It’s a bizarre election campaign when the economic flat-earthers in the Greens make more sense than the Government. But their attack on the Liberals’ proposal to subsidise low income earners for higher energy bills as a consequence of emissions trading is exactly right.

As the Prime Minister noted on Sunday night, addressing climate change will actually entail costs for consumers. That’s exactly the point, really, because only costs, not good intentions, will cause consumers to make decisions with lower carbon impacts. You can’t stop a runaway greenhouse effect with a few fluoro light bulbs and the occasional bike ride to work.

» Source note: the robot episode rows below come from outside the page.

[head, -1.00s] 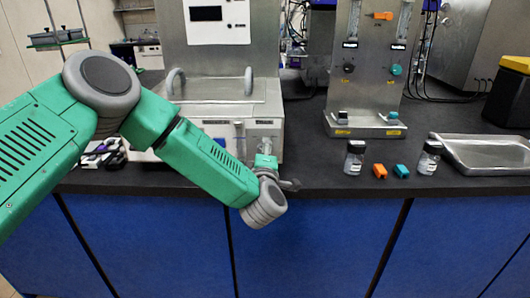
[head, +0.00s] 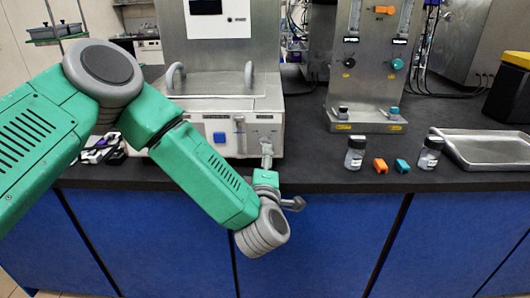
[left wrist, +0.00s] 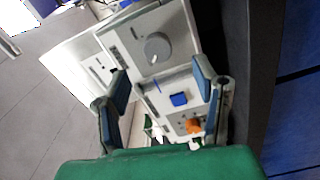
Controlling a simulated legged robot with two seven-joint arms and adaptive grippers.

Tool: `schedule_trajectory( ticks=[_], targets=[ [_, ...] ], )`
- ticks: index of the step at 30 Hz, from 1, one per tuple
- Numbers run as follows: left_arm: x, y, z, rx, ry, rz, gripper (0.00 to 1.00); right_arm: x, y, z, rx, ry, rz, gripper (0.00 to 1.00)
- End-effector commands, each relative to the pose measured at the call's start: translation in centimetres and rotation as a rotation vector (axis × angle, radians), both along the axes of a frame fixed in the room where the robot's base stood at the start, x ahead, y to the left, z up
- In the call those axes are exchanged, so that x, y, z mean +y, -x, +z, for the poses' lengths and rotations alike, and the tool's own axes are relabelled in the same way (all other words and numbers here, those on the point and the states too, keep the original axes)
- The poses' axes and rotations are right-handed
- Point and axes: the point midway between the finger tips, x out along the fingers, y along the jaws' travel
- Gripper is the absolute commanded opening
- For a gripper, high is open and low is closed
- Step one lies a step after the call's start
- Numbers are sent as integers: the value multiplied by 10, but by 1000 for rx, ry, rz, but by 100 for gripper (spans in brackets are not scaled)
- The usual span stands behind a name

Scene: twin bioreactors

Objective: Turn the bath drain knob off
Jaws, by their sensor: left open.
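The bath (head: 180,108) is a light grey box with two arched handles on top. Its front panel carries a blue square part (head: 219,137) at centre. In the left wrist view the panel appears turned on its side, with a round grey knob (left wrist: 157,47), the blue square part (left wrist: 178,99) and an orange part (left wrist: 193,125). The round knob is probably the drain knob; I cannot read its label. My left gripper (head: 267,152) is in front of the panel's right part. In the left wrist view its fingers (left wrist: 162,86) are open and empty, with the knob beyond them. My right gripper is out of view.
The bench (head: 318,172) just right of the gripper is clear.

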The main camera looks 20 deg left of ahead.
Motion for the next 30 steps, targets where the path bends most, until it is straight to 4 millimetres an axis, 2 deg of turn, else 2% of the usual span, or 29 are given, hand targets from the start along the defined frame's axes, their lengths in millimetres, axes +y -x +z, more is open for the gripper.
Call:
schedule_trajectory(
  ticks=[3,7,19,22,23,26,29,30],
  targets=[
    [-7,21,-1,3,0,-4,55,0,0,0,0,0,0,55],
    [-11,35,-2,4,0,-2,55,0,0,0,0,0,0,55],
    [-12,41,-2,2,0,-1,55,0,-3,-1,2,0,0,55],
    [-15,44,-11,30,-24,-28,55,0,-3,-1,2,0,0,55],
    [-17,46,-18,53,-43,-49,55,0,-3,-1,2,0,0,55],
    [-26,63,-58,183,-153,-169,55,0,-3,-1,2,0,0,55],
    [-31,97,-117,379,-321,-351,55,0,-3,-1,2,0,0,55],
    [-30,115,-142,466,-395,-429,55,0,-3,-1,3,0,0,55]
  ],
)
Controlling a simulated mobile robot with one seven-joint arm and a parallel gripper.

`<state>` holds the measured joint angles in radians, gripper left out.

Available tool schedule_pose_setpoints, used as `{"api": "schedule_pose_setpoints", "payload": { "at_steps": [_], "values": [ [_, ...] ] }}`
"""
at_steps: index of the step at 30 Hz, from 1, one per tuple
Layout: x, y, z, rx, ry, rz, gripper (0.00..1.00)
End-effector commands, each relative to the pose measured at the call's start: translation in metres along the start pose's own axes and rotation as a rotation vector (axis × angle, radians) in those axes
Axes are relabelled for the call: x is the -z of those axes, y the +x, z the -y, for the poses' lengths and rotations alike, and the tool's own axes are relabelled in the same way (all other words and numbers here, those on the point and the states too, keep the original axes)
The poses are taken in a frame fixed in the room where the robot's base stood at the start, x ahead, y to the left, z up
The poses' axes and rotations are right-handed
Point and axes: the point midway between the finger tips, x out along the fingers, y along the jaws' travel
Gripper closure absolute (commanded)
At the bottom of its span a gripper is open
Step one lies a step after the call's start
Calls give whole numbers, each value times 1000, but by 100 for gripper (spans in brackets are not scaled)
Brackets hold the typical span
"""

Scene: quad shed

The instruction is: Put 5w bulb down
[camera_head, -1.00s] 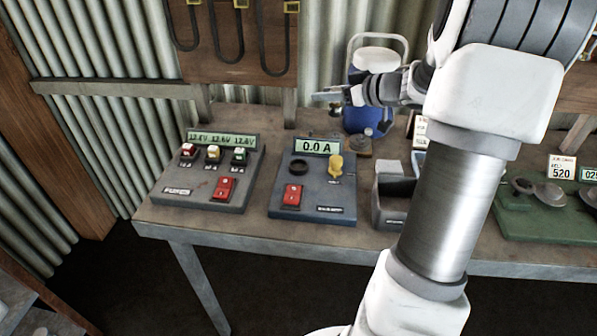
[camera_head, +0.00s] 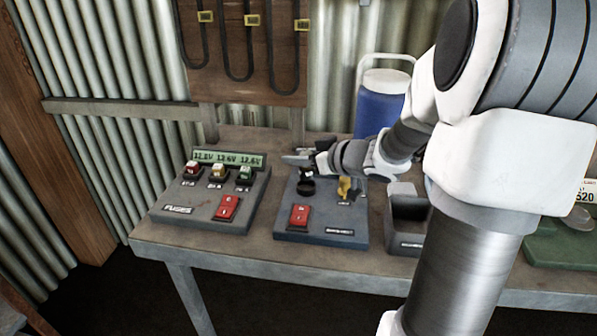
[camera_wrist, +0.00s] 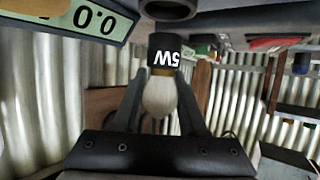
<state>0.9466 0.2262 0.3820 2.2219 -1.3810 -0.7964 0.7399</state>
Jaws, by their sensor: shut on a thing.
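The 5w bulb (camera_wrist: 158,98) has a white globe and a black cap marked "5W", which shows upside down in the wrist view. My gripper (camera_wrist: 161,108) is shut on it, one finger on each side. In the head view my gripper (camera_head: 308,163) is over the blue-grey tester (camera_head: 335,227). The socket is also at the top of the wrist view (camera_wrist: 170,9), close to the cap. I cannot tell whether they touch.
The tester has a red switch (camera_head: 299,216) and a yellow piece (camera_head: 346,188); my gripper covers its display in the head view. A fuse box (camera_head: 200,208) stands left, a grey open bin (camera_head: 407,222) right, and a blue jug (camera_head: 381,110) behind. The bench front (camera_head: 250,254) is clear.

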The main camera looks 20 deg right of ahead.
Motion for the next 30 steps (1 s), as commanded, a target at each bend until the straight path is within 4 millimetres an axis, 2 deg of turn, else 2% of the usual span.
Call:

But Howard promptly undermined this by announcing a climate change fund, sourced from proceeds from emissions trading, to subsidise low income earners’ power bills, which an emissions trading scheme will – or should, if it actually works – increase. Of course, we are talking here about a proper emissions trading scheme, not Morris Iemma’s version that exempts the biggest carbon producers because they’re mates of the government.

Quite how you encourage people to reduce their carbon emissions when you’re subsidising their power usage isn’t clear. It’s like subsidising a smoker’s cigarette costs because of all the taxes you’ve imposed on tobacco.

Greens senator Christine Milne has pointed this out, arguing that funding energy efficiency measures in low income households will provide a more permanent and effective guarantee against higher power bills. Even better, she calls the Liberals’ proposal “a bandaid cheque”, which is the best entry so far in the “Mixed Metaphor of the Campaign” competition.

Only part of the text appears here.